Raw data |
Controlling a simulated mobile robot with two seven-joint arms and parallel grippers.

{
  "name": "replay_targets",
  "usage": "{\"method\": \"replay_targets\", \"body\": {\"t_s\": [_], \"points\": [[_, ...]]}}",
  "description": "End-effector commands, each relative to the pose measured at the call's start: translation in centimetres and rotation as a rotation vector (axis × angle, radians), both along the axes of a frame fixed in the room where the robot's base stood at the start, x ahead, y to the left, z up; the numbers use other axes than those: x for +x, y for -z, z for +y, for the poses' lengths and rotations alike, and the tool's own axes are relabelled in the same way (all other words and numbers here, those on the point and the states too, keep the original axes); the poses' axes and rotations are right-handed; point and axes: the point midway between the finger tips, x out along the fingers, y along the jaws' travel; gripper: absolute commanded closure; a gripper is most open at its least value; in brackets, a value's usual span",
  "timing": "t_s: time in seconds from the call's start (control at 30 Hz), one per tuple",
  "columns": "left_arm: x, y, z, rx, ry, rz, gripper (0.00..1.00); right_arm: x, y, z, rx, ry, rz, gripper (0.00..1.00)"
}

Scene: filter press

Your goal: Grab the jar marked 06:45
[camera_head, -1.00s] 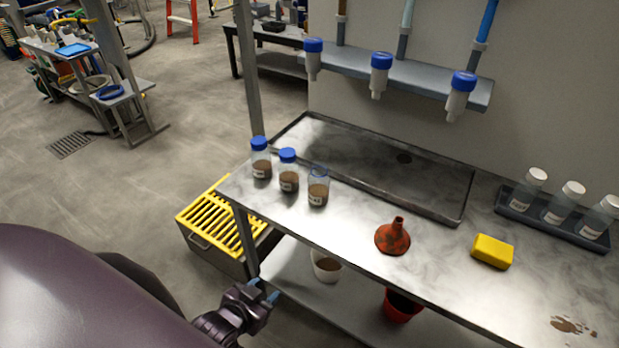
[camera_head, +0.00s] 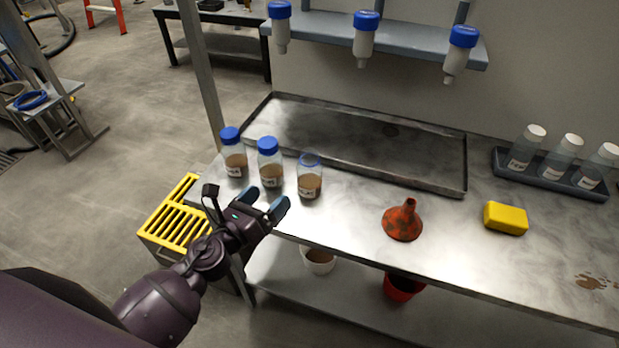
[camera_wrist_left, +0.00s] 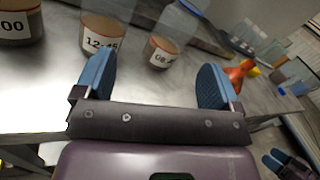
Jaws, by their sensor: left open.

Work to be completed |
From the listing above, collect every line that mentions the word "robot".

Worked solution |
Controlling a simulated mobile robot with two seven-joint arms and parallel grippers.
  "description": "End-effector commands, each relative to the pose measured at the call's start: translation in centimetres and rotation as a rotation vector (axis × angle, radians), both along the axes of a frame fixed in the room where the robot's base stood at the start, x ahead, y to the left, z up; the numbers use other axes than those: x for +x, y for -z, z for +y, for the poses' lengths and rotations alike, and the tool's own axes are relabelled in the same way (all other words and numbers here, those on the point and the states too, keep the original axes); the poses' axes and rotations are right-handed; point and axes: the point midway between the finger tips, x out along the fingers, y along the jaws' travel; gripper: absolute commanded closure; a gripper is most open at its least value; in brackets, a value's usual span",

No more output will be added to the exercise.